**Required work**
Using the listing below, extract each line that has the word "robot" in it.

**Supplied material**
##############################
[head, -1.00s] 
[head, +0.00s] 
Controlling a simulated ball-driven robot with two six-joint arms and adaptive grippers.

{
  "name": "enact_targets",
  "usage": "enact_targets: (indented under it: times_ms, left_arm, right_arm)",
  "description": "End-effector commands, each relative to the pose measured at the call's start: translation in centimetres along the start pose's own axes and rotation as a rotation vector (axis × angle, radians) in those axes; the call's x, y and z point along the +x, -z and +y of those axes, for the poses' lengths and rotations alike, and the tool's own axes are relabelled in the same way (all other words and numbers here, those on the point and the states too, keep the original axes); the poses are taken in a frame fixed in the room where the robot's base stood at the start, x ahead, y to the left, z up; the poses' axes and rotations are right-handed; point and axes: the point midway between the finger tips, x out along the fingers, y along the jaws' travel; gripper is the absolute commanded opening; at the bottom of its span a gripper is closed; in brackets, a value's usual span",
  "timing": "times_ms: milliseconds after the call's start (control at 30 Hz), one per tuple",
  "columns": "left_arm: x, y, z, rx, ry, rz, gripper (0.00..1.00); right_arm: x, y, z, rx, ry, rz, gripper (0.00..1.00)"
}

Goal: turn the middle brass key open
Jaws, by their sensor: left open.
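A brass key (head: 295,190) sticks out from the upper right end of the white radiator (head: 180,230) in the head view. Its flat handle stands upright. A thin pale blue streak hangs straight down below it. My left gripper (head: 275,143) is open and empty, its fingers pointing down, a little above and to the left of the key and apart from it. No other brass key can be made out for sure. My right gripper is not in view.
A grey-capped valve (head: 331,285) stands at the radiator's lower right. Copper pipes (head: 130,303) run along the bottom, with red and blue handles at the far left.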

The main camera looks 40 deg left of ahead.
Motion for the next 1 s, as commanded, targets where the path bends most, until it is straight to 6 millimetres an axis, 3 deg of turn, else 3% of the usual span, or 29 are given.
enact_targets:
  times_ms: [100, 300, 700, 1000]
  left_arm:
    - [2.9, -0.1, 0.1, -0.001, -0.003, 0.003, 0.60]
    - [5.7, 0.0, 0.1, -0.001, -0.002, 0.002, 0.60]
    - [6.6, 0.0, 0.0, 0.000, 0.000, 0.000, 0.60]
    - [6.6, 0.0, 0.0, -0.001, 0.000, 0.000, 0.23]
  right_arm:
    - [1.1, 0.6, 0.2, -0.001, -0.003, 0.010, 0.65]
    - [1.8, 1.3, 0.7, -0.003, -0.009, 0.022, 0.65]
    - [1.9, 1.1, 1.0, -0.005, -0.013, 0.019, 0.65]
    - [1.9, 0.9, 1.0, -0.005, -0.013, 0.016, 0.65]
##############################
**Final answer**
Controlling a simulated ball-driven robot with two six-joint arms and adaptive grippers.
  "description": "End-effector commands, each relative to the pose measured at the call's start: translation in centimetres along the start pose's own axes and rotation as a rotation vector (axis × angle, radians) in those axes; the call's x, y and z point along the +x, -z and +y of those axes, for the poses' lengths and rotations alike, and the tool's own axes are relabelled in the same way (all other words and numbers here, those on the point and the states too, keep the original axes); the poses are taken in a frame fixed in the room where the robot's base stood at the start, x ahead, y to the left, z up; the poses' axes and rotations are right-handed; point and axes: the point midway between the finger tips, x out along the fingers, y along the jaws' travel; gripper is the absolute commanded opening; at the bottom of its span a gripper is closed; in brackets, a value's usual span",

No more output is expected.